Task prompt:
Each of the entries should be retyped precisely as it appears.

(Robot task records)
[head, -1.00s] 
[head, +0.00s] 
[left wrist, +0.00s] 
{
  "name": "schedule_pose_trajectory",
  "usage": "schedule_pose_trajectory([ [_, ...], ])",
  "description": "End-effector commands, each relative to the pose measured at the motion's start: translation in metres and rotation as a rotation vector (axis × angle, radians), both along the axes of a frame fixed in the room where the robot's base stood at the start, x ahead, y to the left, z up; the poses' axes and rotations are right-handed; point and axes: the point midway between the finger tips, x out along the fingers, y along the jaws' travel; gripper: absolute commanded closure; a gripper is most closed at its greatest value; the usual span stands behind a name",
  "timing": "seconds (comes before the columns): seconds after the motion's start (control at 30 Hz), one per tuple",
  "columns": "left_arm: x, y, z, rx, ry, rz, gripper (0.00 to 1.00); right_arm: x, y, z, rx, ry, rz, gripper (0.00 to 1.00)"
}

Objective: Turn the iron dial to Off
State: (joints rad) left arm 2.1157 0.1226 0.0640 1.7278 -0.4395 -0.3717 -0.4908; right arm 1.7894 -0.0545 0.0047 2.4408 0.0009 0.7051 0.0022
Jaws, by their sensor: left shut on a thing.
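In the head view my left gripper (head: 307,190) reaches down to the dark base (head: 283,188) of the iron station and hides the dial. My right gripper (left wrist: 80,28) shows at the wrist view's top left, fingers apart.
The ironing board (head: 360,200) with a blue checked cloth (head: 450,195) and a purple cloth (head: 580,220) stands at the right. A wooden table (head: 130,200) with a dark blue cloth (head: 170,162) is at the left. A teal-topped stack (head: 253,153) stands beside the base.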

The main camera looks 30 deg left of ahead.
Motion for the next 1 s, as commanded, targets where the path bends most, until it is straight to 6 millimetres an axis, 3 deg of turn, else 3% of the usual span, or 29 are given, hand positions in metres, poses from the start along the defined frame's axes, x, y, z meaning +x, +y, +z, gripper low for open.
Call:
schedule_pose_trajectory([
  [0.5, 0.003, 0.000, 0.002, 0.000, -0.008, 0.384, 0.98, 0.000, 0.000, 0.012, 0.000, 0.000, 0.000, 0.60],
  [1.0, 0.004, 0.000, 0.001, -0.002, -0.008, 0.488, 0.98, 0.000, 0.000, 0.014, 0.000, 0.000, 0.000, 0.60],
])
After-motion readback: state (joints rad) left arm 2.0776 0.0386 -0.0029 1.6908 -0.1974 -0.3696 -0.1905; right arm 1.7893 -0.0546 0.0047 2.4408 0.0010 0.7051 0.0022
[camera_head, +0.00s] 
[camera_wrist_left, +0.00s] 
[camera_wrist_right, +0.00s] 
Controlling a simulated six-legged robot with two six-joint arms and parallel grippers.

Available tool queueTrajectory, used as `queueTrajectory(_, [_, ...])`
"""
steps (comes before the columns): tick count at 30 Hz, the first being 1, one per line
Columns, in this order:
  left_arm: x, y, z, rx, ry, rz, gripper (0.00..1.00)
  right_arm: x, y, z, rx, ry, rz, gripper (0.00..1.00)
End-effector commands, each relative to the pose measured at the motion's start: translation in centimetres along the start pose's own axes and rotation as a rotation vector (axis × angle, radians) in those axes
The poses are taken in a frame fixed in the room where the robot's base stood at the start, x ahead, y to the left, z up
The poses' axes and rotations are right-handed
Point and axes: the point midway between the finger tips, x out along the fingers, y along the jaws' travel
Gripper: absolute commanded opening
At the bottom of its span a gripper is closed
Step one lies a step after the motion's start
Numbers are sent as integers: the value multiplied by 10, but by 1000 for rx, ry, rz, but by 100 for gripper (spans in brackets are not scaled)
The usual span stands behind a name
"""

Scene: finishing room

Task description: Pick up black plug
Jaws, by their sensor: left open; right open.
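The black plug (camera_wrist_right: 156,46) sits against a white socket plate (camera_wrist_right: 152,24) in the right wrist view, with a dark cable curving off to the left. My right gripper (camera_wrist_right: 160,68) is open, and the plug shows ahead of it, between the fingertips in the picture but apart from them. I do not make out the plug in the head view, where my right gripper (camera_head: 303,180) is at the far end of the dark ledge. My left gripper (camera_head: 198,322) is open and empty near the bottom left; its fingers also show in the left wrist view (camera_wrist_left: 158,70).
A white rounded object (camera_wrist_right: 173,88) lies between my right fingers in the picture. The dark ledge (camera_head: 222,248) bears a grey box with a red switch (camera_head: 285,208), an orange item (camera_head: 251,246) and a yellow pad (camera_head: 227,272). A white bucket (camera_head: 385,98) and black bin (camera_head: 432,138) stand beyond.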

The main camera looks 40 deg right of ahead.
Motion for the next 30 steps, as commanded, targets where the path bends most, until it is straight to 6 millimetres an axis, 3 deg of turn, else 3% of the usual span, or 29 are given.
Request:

Answer:
[head, -1.00s] 
[head, +0.00s] 
[left wrist, +0.00s] 
{
  "name": "schedule_pose_trajectory",
  "usage": "schedule_pose_trajectory([ [_, ...], ])",
  "description": "End-effector commands, each relative to the pose measured at the motion's start: translation in metres and rotation as a rotation vector (axis × angle, radians), both along the axes of a frame fixed in the room where the robot's base stood at the start, x ahead, y to the left, z up; the poses' axes and rotations are right-handed; point and axes: the point midway between the finger tips, x out along the fingers, y along the jaws' travel; gripper: absolute commanded closure; a gripper is most closed at its greatest value; the usual span stands behind a name",
  "timing": "seconds (comes before the columns): seconds after the motion's start (control at 30 Hz), one per tuple",
  "columns": "left_arm: x, y, z, rx, ry, rz, gripper (0.00 to 1.00); right_arm: x, y, z, rx, ry, rz, gripper (0.00 to 1.00)"
}

Objective: Turn the iron dial to Off
State: (joints rad) left arm 2.1157 0.1226 0.0640 1.7278 -0.4395 -0.3717 -0.4908; right arm 1.7894 -0.0545 0.0047 2.4408 0.0009 0.7051 0.0022
Jaws, by their sensor: left shut on a thing.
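In the head view my left gripper (head: 307,190) reaches down to the dark base (head: 283,188) of the iron station and hides the dial. My right gripper (left wrist: 80,28) shows at the wrist view's top left, fingers apart.
The ironing board (head: 360,200) with a blue checked cloth (head: 450,195) and a purple cloth (head: 580,220) stands at the right. A wooden table (head: 130,200) with a dark blue cloth (head: 170,162) is at the left. A teal-topped stack (head: 253,153) stands beside the base.

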The main camera looks 30 deg left of ahead.
Motion for the next 1 s, as commanded, targets where the path bends most, until it is straight to 6 millimetres an axis, 3 deg of turn, else 3% of the usual span, or 29 are given, hand positions in metres, poses from the start along the defined frame's axes, x, y, z meaning +x, +y, +z, gripper low for open.
Call:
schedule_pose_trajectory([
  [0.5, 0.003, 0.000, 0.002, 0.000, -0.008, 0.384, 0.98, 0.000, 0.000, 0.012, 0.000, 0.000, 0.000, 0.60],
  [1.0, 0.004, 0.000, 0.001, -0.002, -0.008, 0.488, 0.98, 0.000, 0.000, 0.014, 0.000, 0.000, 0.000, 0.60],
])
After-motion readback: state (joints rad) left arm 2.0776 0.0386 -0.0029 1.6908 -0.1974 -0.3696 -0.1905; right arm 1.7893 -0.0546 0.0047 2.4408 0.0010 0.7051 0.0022
[camera_head, +0.00s] 
[camera_wrist_left, +0.00s] 
[camera_wrist_right, +0.00s] 
Controlling a simulated six-legged robot with two six-joint arms and parallel grippers.

Available tool queueTrajectory, used as `queueTrajectory(_, [_, ...])`
"""
steps (comes before the columns): tick count at 30 Hz, the first being 1, one per line
Columns, in this order:
  left_arm: x, y, z, rx, ry, rz, gripper (0.00..1.00)
  right_arm: x, y, z, rx, ry, rz, gripper (0.00..1.00)
End-effector commands, each relative to the pose measured at the motion's start: translation in centimetres along the start pose's own axes and rotation as a rotation vector (axis × angle, radians) in those axes
The poses are taken in a frame fixed in the room where the robot's base stood at the start, x ahead, y to the left, z up
The poses' axes and rotations are right-handed
Point and axes: the point midway between the finger tips, x out along the fingers, y along the jaws' travel
Gripper: absolute commanded opening
At the bottom of its span a gripper is closed
Step one lies a step after the motion's start
Numbers are sent as integers: the value multiplied by 10, but by 1000 for rx, ry, rz, but by 100 for gripper (spans in brackets are not scaled)
The usual span stands behind a name
"""

Scene: finishing room

Task description: Pick up black plug
Jaws, by their sensor: left open; right open.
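The black plug (camera_wrist_right: 156,46) sits against a white socket plate (camera_wrist_right: 152,24) in the right wrist view, with a dark cable curving off to the left. My right gripper (camera_wrist_right: 160,68) is open, and the plug shows ahead of it, between the fingertips in the picture but apart from them. I do not make out the plug in the head view, where my right gripper (camera_head: 303,180) is at the far end of the dark ledge. My left gripper (camera_head: 198,322) is open and empty near the bottom left; its fingers also show in the left wrist view (camera_wrist_left: 158,70).
A white rounded object (camera_wrist_right: 173,88) lies between my right fingers in the picture. The dark ledge (camera_head: 222,248) bears a grey box with a red switch (camera_head: 285,208), an orange item (camera_head: 251,246) and a yellow pad (camera_head: 227,272). A white bucket (camera_head: 385,98) and black bin (camera_head: 432,138) stand beyond.

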The main camera looks 40 deg right of ahead.
Motion for the next 30 steps, as commanded, targets where the path bends most, until it is straight to 6 millimetres an axis, 3 deg of turn, else 3% of the usual span, or 29 are given.
Request:

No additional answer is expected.